L’exécutif veut sortir de la crise qui s’annonce

Lundi matin une réunion sur le sujet à effectivement réunie les ministres à Matignon. Signe que la mobilisation collective est puissante, avant même le début des hostilités le gouvernement commence à plancher sur des pseudo-solutions atténuant les effets de la hausse du prix des carburants ! Un compte rendu public des arbitrages est promis pour mercredi, jour du conseil des ministres. D’après une source parlementaire proche de la majorité, quelques centaines de millions d’euros sont déjà débloqués pour l’épineux dossier. Parmi les propositions déjà avancées : la généralisation de l’aide au transport de 20 euros par mois mise en place dans les Hauts de France pour les personnes travaillant à plus de 30 kilomètres de leur domicile, et la revalorisation de la prime à la conversion censée aider les gens à remplacer leur vieille voiture plus polluante par un modèle neuf et “vert”.  Alors même que la construction d’une voiture, si propre soit-elle, est aussi voire plus polluante qu’une décennie passée à rouler avec un vieux tacot ! Business ou écologie, il faut choisir !

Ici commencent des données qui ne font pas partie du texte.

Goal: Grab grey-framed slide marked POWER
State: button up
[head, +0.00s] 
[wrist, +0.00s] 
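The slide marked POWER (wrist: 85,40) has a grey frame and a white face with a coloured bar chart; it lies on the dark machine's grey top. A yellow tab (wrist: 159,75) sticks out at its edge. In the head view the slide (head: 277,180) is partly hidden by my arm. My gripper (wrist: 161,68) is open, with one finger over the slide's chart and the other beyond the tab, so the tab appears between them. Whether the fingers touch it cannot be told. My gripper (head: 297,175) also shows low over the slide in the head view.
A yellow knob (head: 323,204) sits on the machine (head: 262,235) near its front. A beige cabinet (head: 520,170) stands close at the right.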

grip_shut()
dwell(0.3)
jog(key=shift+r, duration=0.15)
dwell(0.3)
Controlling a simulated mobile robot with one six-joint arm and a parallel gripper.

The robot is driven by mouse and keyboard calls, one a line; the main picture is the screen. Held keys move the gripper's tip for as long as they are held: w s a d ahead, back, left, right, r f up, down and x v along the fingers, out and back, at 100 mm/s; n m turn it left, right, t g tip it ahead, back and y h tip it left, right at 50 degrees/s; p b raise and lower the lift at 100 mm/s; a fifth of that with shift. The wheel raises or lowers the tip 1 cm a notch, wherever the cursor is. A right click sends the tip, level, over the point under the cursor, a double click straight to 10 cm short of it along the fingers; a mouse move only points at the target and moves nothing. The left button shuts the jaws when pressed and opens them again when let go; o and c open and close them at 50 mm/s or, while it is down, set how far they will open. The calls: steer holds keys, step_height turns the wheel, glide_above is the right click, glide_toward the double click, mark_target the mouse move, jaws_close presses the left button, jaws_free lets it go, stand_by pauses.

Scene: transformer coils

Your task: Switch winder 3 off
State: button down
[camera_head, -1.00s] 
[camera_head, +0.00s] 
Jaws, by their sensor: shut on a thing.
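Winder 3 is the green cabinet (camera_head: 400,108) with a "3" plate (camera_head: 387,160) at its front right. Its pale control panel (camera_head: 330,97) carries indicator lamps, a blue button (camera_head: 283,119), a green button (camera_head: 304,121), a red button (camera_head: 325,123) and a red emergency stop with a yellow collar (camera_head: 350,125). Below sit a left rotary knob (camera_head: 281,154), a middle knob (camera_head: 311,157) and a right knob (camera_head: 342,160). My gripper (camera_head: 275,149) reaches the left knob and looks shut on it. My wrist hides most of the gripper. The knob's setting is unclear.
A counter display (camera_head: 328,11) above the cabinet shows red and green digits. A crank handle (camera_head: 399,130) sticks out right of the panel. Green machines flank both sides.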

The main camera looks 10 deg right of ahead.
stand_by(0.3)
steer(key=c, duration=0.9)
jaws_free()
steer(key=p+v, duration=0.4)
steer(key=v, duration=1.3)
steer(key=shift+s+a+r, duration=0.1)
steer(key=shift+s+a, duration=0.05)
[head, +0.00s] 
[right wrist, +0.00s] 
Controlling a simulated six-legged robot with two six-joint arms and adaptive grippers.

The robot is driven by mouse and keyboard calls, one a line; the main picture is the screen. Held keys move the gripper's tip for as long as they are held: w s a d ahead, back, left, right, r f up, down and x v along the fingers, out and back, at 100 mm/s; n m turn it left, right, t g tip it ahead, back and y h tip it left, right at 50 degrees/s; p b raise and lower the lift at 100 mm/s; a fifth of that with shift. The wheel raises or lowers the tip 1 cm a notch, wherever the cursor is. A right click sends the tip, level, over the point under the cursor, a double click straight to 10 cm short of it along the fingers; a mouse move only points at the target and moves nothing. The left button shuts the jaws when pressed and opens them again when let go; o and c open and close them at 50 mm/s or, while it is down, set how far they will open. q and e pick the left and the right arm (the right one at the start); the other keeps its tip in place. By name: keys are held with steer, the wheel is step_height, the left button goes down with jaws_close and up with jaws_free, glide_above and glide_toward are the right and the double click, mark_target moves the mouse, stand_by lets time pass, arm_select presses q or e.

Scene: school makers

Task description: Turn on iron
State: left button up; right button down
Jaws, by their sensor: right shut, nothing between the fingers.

De l’autre main l’exécutif est disposé à se montrer plus ferme en cas de mouvement sérieux. « Partout où il y aura un blocage total, nous interviendrons. » C’est sur ces doux mots de Castaner sur BFMTV que nous nous sommes réveillés ce matin. « Il y aura d’abord des discussions et ensuite il y aura, plus fermement si c’est nécessaire, le fait de faire dégager la route.», a ajouté le ministre de l’Intérieur.

Ce mouvement saura-t-il donner un débouché concret aux discussions foisonnantes tenues sur les réseaux sociaux ? Qui entendrons-nous le plus : les smicards étouffés par la hausse du prix de la vie ou certains acteurs patronaux en quête de baisse des coûts ayant jusqu’ici applaudis à toutes les mesures anti-salariés ? Une jonction avec les écologistes contre les vrais pollueurs qui bénéficient des exonérations fiscales de l’État , comme Total, saura-t-elle se mettre en place ? Les gilets jaunes parviendront-ils à définir collectivement des objectifs structurants tout en évitant le piège de la récupération politique ? Pour le savoir, rendez-vous samedi et, peut-être, les jours suivants…

Pour en savoir plus, entre autres sur la réunion appelée mercredi soir par « des individus en colère »,  c’est ici !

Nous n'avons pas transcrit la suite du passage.